La relazione offre la base per gli apprendimenti, i quali poi diventano saperi del soggetto; ecco che l’insegnante, l’educatore, così come il genitore, devono essere
“[…]capaci di buone relazioni”[2].
È attraverso queste che il soggetto va formandosi, modellandosi.
Il bambino si riflette nella relazione con l’altro da sé, attraverso cui impara a conoscersi e identificarsi, fino a darsi forma.
Nella riflessione datata 1923, M. Buber, nel suo saggio Io e tu[3], ci permette di osservare come la relazione non sia soltanto un modo di essere, ma anche una struttura originaria che permette un senso all’essere umano. È attraverso la relazione che si modella l’uomo singolo, ma al contempo prendono forma i soggetti partecipi nello scambio.
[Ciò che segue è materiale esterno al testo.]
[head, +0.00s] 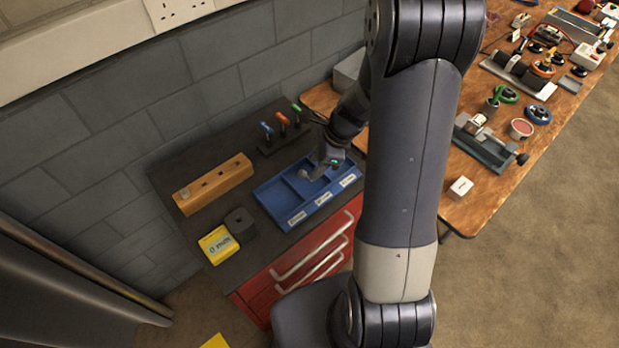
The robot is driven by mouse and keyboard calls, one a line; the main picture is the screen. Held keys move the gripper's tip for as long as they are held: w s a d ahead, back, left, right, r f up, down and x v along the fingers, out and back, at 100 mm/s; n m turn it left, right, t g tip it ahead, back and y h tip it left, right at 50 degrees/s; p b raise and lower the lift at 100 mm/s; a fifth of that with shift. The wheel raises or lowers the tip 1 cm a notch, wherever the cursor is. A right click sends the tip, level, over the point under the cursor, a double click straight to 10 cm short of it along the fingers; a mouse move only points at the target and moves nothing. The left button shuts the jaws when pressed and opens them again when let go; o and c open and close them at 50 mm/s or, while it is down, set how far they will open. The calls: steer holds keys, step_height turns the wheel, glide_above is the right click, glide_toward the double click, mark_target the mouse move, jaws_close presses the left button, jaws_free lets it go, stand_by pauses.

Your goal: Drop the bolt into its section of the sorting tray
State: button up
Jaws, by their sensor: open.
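The blue sorting tray (266,193) lies on the dark top of a red drawer cabinet. It has several sections, with white labels along its front edge that are too small to read. My gripper (318,172) is low over the tray, around its middle and right sections, with its jaws open. Small grey shapes show at the fingertips. I cannot tell whether one of them is the bolt, and I make out the bolt nowhere else. My arm hides part of the tray's right side.
A wooden block with holes (214,184) lies left of the tray. A dark grey block (240,224) and a yellow gauge (218,245) stand at front left. A rack of coloured-handled tools (281,134) stands behind the tray. A cluttered wooden bench (480,200) is at right.

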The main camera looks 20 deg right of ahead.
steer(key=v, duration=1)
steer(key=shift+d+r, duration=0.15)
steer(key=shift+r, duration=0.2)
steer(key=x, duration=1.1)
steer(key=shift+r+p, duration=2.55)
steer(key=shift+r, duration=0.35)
Ciò si materializza con la comunicazione, che rappresenta il vettore della relazione, la quale non potrebbe esistere senza questo flusso.
La relazione modella i partecipanti allo scambio e diventa così portatrice di educazione, occasione di apprendimenti.
La relazione non tralascia mai l’educazione e la formazione, perché è un agire intrinseco allo scambio e nel quale a sua volta non può prescindere dalla comunicazione che, essa stessa, dipende dalla relazione. Un circolo che avvalora e significa la persona che si forma e trasforma attraverso l’intersoggettività.
Partendo dallo studio primordiale del legame interpersonale, ovvero con il caregiver[4], ci si muove poi attraverso l’analisi delle relazioni familiari e la costruzione dell’identità dell’individuo, che cammina dall’adolescenza fino all’età adulta, all’interno di un paradigma formativo e auto-formativo che prevede una cura da parte del soggetto, per se stesso, ma che contemporaneamente va costituendo il senso di cittadinanza e di appartenenza alla comunità.
La relazione crea il sé della persona, definendola come individuo, ma la cura lo accompagna per tutta la sua esistenza.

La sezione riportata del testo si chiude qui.